Financial advisors can add about 3% in net returns for their clients if they use a wealth management framework that focuses on portfolio construction, behavioural coaching, asset location and other relationship-oriented services, finds research by Vanguard Investments Canada Inc.
“Partly the result of the Client Relationship Model reforms being implemented in Canada, greater fee transparency will make it even more important for advisors to successfully communicate their value,” says Atul Tiwari, managing director of Vanguard Investments Canada Inc.
Calculating how much an advisor can add in net returns is based largely on the researchers’ approach to five wealth management principles. While the exact amount may vary depending on client circumstances and implementation, according to the study, here’s how an advisor can add value.
- Be an effective behavioural coach. Helping clients maintain a long-term perspective and a disciplined approach is one of the most important elements of financial advice. (Potential value add: 1.50%.)
- Apply an asset location strategy.
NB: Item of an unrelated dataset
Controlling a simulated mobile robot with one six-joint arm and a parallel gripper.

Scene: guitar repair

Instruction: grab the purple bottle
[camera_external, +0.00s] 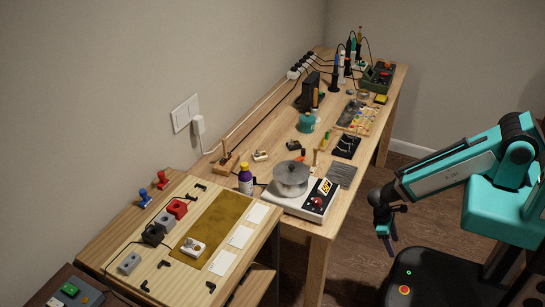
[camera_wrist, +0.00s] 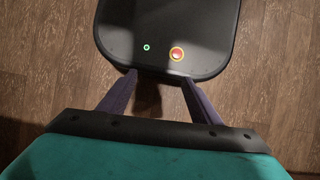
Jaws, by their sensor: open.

The allocation of assets between taxable and tax-advantaged accounts is one tool an advisor can employ that can add value each year. (Potential value add: from 0% to 0.42%.)
- Employ cost-effective investments. This critical component of every advisor is based on simple math: Gross return less costs equals net return. (Potential value add: 1.31%.)
- Maintain the proper allocation through rebalancing. Over time, as its investments produce various returns, a portfolio will likely drift from its target allocation. An advisor can add value by ensuring the portfolio’s risk/return characteristics stay consistent with a client’s preferences. (Potential value add: 0.47%.)
- Implement a spending strategy. As the retiree population grows, an advisor can help clients make important decisions about how to spend from their portfolios. (Potential value add: 0% to 0.41%.)